I understand the case where the sphere is grounded. There you can set V=0 and you have clear boundary conditions for your Poisson equation. However I completely fail to understand the case where the sphere isn't grounded. What are the boundary conditions here? I thought the point was to take some image charges that yield the same boundary conditions for the Poisson equation but these conditions are nowhere mentioned. How would we know what the potential on the surface of the non-grounded conductor is in advance? Isn't this essential information that we need before we can even start using the method of images? I've breen trying to understand this for days and it's really driving me mad.
@@barnabasperenyi1785 I think I understand it better now. So we start with an uncharged spherical conductor. We bring a charge Q near it. The charge on the sphere redistributes itself and the surface is now at a constant potential V. We don't know the value of this potential yet, but it doesn't matter I think. In our images setup, we set the first charge q as before and then add a charge q' at the center that will make sure the spherical shell is at this potential V, which we still don't know exactly but whatever it is, there is some carge that gives it.
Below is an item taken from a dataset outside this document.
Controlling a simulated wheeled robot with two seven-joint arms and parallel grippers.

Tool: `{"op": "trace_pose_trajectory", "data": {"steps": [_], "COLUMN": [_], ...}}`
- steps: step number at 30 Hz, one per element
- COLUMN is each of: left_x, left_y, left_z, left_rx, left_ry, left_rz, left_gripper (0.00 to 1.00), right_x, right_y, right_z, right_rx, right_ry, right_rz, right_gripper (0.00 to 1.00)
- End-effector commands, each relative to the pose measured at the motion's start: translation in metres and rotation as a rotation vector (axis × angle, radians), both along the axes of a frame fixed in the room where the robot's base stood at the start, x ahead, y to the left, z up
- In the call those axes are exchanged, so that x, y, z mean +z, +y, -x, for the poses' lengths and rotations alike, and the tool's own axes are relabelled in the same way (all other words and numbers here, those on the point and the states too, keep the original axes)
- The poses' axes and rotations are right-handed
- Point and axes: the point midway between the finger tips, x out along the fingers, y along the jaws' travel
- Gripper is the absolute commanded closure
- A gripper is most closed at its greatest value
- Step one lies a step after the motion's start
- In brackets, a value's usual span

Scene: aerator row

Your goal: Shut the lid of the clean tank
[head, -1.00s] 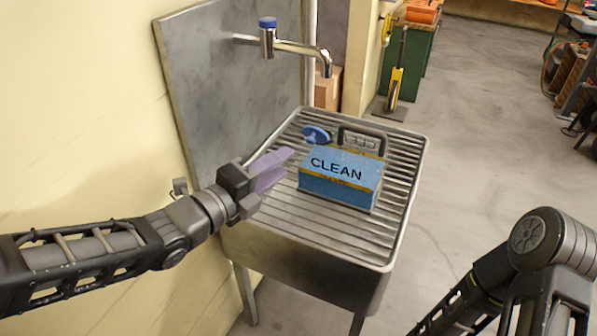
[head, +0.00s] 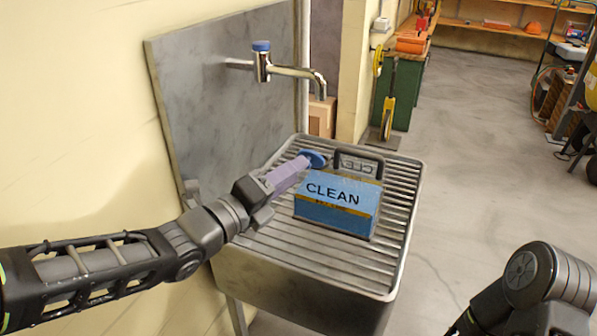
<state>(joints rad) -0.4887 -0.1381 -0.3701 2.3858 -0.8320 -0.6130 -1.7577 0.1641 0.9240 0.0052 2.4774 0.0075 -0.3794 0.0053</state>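A blue tank marked CLEAN (head: 336,213) stands on a ridged metal sink top (head: 290,262). Behind its lettered face a dark handle-shaped frame (head: 372,157) stands up around a greyish panel with reversed lettering; whether this is the raised lid I cannot tell for sure. A blue round knob-like part (head: 314,158) is at the tank's back left. My left gripper (head: 303,163) has purple fingers, seen edge-on, with their tips close to the blue round part; contact and finger gap cannot be made out. My right gripper is out of view; only its arm shows at lower right.
A tap with a blue cap (head: 261,62) juts from the metal splashback (head: 200,110) above the sink. A cardboard box (head: 322,117) and a green cabinet (head: 404,90) stand behind. The floor right of the sink is clear.

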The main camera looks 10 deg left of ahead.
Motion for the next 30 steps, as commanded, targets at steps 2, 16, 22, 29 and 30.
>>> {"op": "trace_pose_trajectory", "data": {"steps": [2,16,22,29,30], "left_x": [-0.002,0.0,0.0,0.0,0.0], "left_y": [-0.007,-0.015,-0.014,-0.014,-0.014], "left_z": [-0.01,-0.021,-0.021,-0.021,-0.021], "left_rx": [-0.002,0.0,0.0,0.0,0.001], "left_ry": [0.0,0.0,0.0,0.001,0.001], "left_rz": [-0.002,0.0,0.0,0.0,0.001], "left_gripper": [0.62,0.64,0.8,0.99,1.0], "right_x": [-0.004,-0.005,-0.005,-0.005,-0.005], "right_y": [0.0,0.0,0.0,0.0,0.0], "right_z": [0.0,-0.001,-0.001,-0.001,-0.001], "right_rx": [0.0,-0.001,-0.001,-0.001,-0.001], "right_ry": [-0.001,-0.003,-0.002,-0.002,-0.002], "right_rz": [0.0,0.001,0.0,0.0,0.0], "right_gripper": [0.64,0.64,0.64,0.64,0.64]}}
With this setup, the potential and therefore the electric field must be equal in the original setup and the images setup, as long as we're outside the shell. This follows from the unicity of the solution to the Poisson equation with boundary conditions. Now we can use Gauss's Law. Take a Gaussian surface that encloses the conductor but not the charge Q. The flux through this surface must be zero because the sphere has no net charge. Now take the same Gaussian surface in the images setup with the three point charges. There is no conductor here but still the electric field is the same when we are outside the region. Since E is the same everywhere on the surface, the flux through this surface is the same and must also be zero. Since the flux through a closed surface depends only on the enclosed charge, the total charge inside the surface must be zero. Hence q'=-q. From this we would also be able to calculate the potential on the conducting sphere's surface.
If there's a net charge on the conductor, start with the solution for the non-grounded neutral sphere, but include yet another image charge at the centre of the sphere, with a charge equal to the total charge on the conductor.
@@mra8554 You're right, we can't place image charges in the region we're solving in - they'd introduce singularities that shouldn't be there. In fact, I don't think you'd need an extra image charge at all if you're solving inside the sphere. You can view the charge distribution on the sphere as a superposition of the original uniform charge density, plus an extra charge density induced by the point charge. The uniform component doesn't actually affect the field inside, which you can see from Gauss' law (or equivalently Newton's shell theorem), so the conclusion is that adding a nonzero surface charge to the conductor doesn't make any difference inside.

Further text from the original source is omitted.